Selam;
Allah Razı Olsun.. Ne Güzel bir yazı..
İnsanın küçük dünyası dışında Doğa ve şu Madde Evreni ne kadar büyük. İnsan kişisel kibriyle bazen kendini merkez zannediyor. Halbuki bu kibrin ilacı şu doğa da ki çeşit çeşit canlıları izlemek. Evreni izlemek.. Nasıl ki Davut peygamber ile ilgili ayetlerde diyor yüce Kelam. Dağlar, Taşlar ve Kuşlar Tesbih ediyor diye.. Elbet her şeyin bir hikmeti vardır.. Alah (c.c.) hiç bir şeyi boş yere yaratmamıştır.. Yüce Allah bizi Bir kelebek olarak yaratsaydı, kozayı kırdıktan sonra sadece bir gün uçabilecek yeni nesili meydana getirmek üzere çiftleşme töreninden sonra ölecektik.. :S
Gezegenler bile hangi yıldıza bağlı iseler, kendi kıblelerini tavaf ediyorlar.. Yıldızlar bile dönüyor kendi kıblelerini tavaf ediyor.. Hepsi tesbih ediyor.. Tabi ki Yüce Allah maddeye benzemez, gözükmez yani.. Bu yüzden hepsi kendi kıblesine tesbih ediyor.. Hem biz bilmeyiz belki Evrenin diğer ucunda kelebek gibi yada benzeri bir canlı vardır.. Yüce Allah'ın her şeyi yaratışında bir hikmet vardır..
Yüce Rab buyurmuş meleklere, Yer yüzünde bir halife seçeceğim diye (Yani kendini tanıyıp bilecek tespih edecek bir akıllı varlık yaratacağını söylemiş.) Melekler demişler Biz seni tespih ederken sen yer yüzünde kanlar dökecek bir yaratık mı yaratacaksın diye. Yüce Allah buyurmuş ben sizin bilmediğiniz şeyleri bilirim diye. Sonra yer yüzündeki Halifesi Hz.

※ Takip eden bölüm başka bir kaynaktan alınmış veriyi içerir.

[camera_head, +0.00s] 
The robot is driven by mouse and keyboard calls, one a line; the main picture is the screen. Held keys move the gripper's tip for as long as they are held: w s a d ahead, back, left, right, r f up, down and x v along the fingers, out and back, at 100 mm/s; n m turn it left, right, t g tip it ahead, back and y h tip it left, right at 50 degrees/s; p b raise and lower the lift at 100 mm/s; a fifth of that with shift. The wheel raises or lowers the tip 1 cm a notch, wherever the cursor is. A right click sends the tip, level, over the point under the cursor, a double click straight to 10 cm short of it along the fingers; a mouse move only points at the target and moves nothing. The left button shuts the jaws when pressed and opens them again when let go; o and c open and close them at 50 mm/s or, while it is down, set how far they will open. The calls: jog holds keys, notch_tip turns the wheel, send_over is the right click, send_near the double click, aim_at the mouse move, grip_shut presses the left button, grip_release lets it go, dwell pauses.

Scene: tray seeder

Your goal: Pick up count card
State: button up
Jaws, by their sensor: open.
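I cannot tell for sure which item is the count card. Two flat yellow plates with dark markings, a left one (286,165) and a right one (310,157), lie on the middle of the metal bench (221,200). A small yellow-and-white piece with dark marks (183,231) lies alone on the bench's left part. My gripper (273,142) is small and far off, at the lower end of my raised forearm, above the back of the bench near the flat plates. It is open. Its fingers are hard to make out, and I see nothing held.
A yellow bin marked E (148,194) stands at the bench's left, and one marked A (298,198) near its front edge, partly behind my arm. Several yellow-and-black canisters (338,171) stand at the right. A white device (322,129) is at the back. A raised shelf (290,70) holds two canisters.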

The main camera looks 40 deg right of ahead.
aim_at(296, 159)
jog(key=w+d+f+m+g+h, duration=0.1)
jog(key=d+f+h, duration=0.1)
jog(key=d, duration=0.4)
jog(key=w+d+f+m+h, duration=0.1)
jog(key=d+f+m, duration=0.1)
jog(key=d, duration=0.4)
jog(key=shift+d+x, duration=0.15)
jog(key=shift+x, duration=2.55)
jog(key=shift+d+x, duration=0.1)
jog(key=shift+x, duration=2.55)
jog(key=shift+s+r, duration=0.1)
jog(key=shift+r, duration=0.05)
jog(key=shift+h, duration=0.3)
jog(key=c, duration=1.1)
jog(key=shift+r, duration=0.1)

Adem (a.s.)'e Akıl vermiş. Ona kelimeler ilham etmiş. O da öğrendiği kelimelerle rabbine tesbih etmiş. Böylece bizim aklımız Allah (c.c.) nin izniyle diğer canlılardan üstün Medeniyet kurabilecek seviyede yaratılmış.
Yüce Allah'ı bilmek ve tesbih etmek.. İşte bizim yaratılış gayemiz bu..
saygılar..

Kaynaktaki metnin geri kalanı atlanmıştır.